The head of the National Nuclear Security Administration (NNSA) on Tuesday helped to formally begin construction of a new office building for agency employees in New Mexico.
NNSA Administrator Lisa Gordon-Hagerty was joined by, among others, Sen. Martin Heinrich (D-N.M.) to break ground on the Albuquerque Complex: office space for nearly 1,000 NNSA headquarters employees. The complex, on Kirtland Air Force Base near Albuquerque, is to be built by Alabama-based Caddell Construction under a $150-million contract awarded in April by the U.S. Army Corps of Engineers.
The new complex will provide space for New Mexico-based NNSA employees, mostly administrative personnel, who now work among 25 older facilities on the base. Some of the facilities date to World War II. Construction on the new complex is slated to wrap up in fiscal 2020, according to the NNSA’s 2019 budget request.
Congress capped the Albuquerque Complex’s costs at $175 million in the fiscal 2018 omnibus budget bill signed into law in March.
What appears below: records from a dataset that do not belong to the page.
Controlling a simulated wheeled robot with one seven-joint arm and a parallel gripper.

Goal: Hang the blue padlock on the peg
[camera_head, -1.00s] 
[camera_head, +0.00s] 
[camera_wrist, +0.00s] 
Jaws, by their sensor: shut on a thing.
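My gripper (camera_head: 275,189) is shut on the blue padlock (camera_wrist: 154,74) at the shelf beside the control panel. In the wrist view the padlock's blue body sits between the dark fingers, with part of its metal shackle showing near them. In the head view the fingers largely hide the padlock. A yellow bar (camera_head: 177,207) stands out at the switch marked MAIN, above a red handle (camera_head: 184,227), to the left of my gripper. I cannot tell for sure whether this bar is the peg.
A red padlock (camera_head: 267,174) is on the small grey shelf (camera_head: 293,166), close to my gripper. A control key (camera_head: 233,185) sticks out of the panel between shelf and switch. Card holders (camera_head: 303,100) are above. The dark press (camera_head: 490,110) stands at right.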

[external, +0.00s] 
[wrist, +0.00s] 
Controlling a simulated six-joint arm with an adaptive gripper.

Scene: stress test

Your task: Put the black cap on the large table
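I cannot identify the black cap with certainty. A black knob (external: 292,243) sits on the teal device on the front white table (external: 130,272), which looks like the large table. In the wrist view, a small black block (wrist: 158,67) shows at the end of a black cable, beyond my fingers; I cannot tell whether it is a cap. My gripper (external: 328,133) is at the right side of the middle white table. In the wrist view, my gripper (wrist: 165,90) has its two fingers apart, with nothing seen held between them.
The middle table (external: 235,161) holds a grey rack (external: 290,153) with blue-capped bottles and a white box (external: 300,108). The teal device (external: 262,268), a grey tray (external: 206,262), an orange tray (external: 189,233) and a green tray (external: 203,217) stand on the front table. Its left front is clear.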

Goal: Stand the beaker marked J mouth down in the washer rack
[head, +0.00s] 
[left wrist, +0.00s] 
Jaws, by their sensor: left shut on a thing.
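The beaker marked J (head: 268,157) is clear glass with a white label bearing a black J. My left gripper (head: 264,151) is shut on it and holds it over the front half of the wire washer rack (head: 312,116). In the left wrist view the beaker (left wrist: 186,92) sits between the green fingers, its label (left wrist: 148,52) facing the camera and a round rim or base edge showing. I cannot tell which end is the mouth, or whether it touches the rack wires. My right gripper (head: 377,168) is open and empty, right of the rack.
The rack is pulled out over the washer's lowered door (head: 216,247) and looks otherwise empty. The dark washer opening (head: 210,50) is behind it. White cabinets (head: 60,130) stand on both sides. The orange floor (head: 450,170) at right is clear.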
The NNSA thinks the facility will cost about $200 million to complete, according to the agency’s 2019 budget request. Construction costs are slated to peak this year at $98 million: the amount appropriated for the complex in the \omnibus budget.
The Senate and the House both met the White House’s request of about $48 million for builidng the Albuquerque Complex in fiscal 2019, which begins on Oct. 1. Both chambers have passed their final 2019 NNSA funding measures, which now must be reconciled into a compromise bill before President Donald Trump can sign the budget into law.